Typo, we had an INCOME TAX as late as 1943.
Democrats seem to think keeping the Mythical 0.5% sales tax (regressive, isnt it) will somehow help the teachers
over their “school boreds”.
You wanna win, Democrats? Trash the 1/2 percent, it expired because of increase in revenue. How many statewide elections have the
teachers won for you lately? REMOVE the sales tax on food. Then when you are in power for 2 years or so, pass a very modest income tax
of 2 to 2.2% for top brackets. IT’S NOT about racing to the right and pretending you’re conservative. ITS NOT about replacing the lost taxes when you drop sales tax on food and clothes—its about REDUCING state spending like Tom Berry or Dick Kneip. Reduce the sales tax to 4% be more aggressive on that than are the Socialist Trump Putin loving Rs! Get rid of sales tax on food forever.
Yeah, no.
More inbreeding in Pierre’s culture of corruption is hardly surprising. Recall Mr. Venhuizen was the lead apologist for the Daugaard Duck Dynasty in 2011 after NPR took on that administration in a three part exposé of my home state’s seizure of Indigenous American kids. Pennington County’s behavior has been called shocking and Democratic former US Senator James Abourezk even urged the federal government to sue the State of South Dakota after the Guardian published a long piece on the plight of thousands of American Indian children seized by the South Dakota Department of Social Services. I even have direct personal knowledge of those horrors.
https://current.org/2013/08/ombuds-critique-of-npr-series-prompts-rebuke-from-top-brass/?wallit_nosession=1
https://www.youtube.com/watch?v=BNmadmQ-QZU
He looks too old to wait 12 years for a run for governor.
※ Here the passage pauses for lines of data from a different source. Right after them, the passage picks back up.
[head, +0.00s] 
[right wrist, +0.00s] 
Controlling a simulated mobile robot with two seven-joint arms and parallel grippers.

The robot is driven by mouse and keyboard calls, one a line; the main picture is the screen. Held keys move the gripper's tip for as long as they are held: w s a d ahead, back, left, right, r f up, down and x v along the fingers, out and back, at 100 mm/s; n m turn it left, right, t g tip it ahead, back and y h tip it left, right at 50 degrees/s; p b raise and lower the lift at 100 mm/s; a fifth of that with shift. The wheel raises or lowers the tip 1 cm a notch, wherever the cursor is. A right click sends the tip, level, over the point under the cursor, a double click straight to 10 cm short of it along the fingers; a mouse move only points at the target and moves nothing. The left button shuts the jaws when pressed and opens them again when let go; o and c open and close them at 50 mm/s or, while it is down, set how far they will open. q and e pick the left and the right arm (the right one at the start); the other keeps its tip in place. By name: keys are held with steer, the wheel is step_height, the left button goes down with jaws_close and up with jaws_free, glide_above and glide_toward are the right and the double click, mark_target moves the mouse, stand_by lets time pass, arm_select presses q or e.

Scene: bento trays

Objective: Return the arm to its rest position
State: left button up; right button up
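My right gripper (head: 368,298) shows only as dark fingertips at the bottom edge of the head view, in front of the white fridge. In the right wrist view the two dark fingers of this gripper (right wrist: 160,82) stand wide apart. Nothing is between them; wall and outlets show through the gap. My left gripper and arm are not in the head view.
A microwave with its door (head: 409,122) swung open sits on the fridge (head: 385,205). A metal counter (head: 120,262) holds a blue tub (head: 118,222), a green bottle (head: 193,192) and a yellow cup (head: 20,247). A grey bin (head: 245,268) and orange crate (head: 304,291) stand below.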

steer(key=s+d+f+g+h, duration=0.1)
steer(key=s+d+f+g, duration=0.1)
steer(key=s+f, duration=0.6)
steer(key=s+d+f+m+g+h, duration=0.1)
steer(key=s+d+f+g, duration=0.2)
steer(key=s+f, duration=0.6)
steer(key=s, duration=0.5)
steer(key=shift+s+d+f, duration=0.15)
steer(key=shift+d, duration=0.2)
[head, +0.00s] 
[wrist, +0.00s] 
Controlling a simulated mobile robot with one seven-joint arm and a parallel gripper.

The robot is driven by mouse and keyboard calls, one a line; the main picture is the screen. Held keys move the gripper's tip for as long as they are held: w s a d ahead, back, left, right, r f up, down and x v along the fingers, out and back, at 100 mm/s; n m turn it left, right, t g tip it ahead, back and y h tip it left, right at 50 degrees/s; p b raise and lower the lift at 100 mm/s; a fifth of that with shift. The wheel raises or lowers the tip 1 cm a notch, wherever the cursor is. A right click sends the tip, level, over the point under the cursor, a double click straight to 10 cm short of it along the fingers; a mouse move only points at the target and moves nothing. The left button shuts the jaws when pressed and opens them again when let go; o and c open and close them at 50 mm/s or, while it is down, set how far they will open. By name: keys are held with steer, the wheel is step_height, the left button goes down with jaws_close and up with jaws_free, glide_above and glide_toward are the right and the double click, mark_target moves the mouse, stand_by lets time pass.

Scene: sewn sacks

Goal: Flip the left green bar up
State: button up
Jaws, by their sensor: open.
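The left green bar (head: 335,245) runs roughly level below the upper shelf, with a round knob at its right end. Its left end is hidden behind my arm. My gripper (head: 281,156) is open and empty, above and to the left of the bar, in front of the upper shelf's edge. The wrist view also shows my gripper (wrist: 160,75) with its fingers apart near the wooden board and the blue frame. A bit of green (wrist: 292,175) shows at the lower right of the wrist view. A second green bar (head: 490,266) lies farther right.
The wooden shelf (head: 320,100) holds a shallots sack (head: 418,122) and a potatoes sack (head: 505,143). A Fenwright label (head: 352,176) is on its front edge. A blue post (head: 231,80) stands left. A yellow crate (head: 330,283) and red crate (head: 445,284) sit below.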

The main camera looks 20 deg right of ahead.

ABC, the 1/2 penny certainly has regressive elements, but it absolutely has helped school boards fund teacher (and other support staff) increases that NEVER would have been funded in its absence. Unfortunately, a fair tax system reform has not been put on the table to replace how SD raises revenues, so we dance with who brought us. You are also wrong in your assertion that it has “expired.” The ENTIRE point of that funding was it centering on the need for on-going support for education needs.